While the Tradition is more than the writings about the Tradition, once the writings have been completed and agreed upon as accurate — inspired by the Holy Spirit, without error — they become normative and cannot be edited.

Future generations cannot insist that Scripture does not reflect and communicate the Tradition, particularly since such future generations receive the faith from the prior generations, all the way back to the generation that decided that Scripture is inspired and without error. Only in this way can a person speak of the Sacred Scripture in a way that distinguishes it from Sacred Tradition.

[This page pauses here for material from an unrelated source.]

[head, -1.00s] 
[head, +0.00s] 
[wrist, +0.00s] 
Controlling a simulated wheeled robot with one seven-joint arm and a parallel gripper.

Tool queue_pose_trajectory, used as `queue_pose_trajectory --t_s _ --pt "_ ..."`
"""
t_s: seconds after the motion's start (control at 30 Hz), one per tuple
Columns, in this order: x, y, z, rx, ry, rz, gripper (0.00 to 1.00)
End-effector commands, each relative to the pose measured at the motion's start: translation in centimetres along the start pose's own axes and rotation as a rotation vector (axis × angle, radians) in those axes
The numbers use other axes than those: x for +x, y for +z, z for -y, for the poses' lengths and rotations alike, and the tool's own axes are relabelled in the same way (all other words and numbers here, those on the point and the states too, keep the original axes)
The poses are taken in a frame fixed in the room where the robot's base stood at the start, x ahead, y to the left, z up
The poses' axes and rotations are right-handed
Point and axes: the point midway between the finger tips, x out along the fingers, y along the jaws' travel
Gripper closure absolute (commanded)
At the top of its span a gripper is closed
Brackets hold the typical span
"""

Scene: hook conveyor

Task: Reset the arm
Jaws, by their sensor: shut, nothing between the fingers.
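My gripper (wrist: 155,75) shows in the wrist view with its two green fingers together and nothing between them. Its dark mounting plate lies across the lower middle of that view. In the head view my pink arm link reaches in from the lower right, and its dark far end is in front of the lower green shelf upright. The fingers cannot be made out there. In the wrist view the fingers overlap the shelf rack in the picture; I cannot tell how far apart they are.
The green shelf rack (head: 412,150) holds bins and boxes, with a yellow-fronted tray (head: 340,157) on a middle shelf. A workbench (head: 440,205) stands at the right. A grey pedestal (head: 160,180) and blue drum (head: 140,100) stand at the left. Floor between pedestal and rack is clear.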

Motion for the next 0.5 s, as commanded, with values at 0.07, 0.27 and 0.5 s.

To summarize, there is one source of both Sacred Tradition and Sacred Scripture: the revelation of Christ entrusted to his apostles as a living reality. The Church is thus hands-on in every age (to every generation) everything that she is: the community of believers living life in Christ, which is only made possible by the truth. She hands on her very life which includes the “what” of belief. Thus the Church hands on Scripture and Tradition. The Tradition is thus everything that is a definitive part of living life in Christ. It includes belief in the Trinity as well as the celebration of the sacraments and the liturgy. Since the Sacred Scriptures are normative, the Church continues to reflect on and interpret them to continually clarify and hand on the Tradition. Yet, since Scripture is not self-interpreting, the Holy Spirit, which upholds and enlivens the Church in the first place, guarantees that the Church will not go astray in interpretation.

What This Means For Us

So if the Church is a democracy, it is a democracy of the dead. The opinions of our current culture notwithstanding. We belong to something so much greater than something we could create on our own. We belong to a living 2000-year Tradition started by God himself in Jesus; we are still living in communion with our ancestors. We are standing on the shoulders of giants, or rather, of the saints of God.